* BEGIN PROVIDED DATA *
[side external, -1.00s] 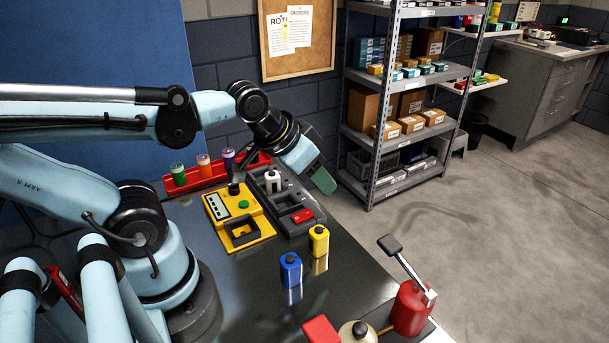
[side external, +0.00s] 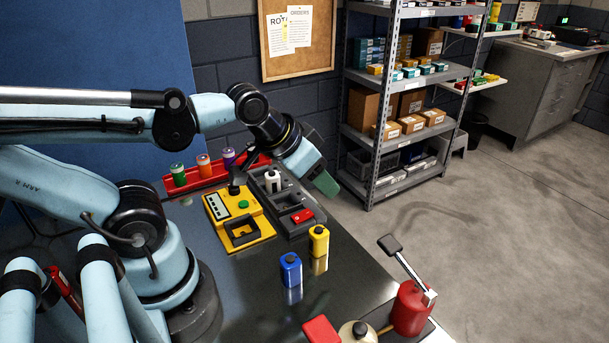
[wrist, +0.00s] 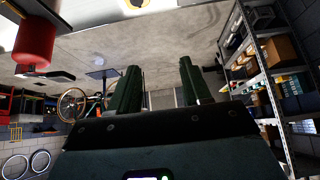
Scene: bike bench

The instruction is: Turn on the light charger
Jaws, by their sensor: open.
* END PROVIDED DATA *
> INSTRUCTIONS FOR THE TASK:
Take the listing above and print it exactly, apart from the pictures.

> FINISHED EXERCISE:
[side external, -1.00s] 
[side external, +0.00s] 
[wrist, +0.00s] 
Scene: bike bench

The instruction is: Turn on the light charger
Jaws, by their sensor: open.

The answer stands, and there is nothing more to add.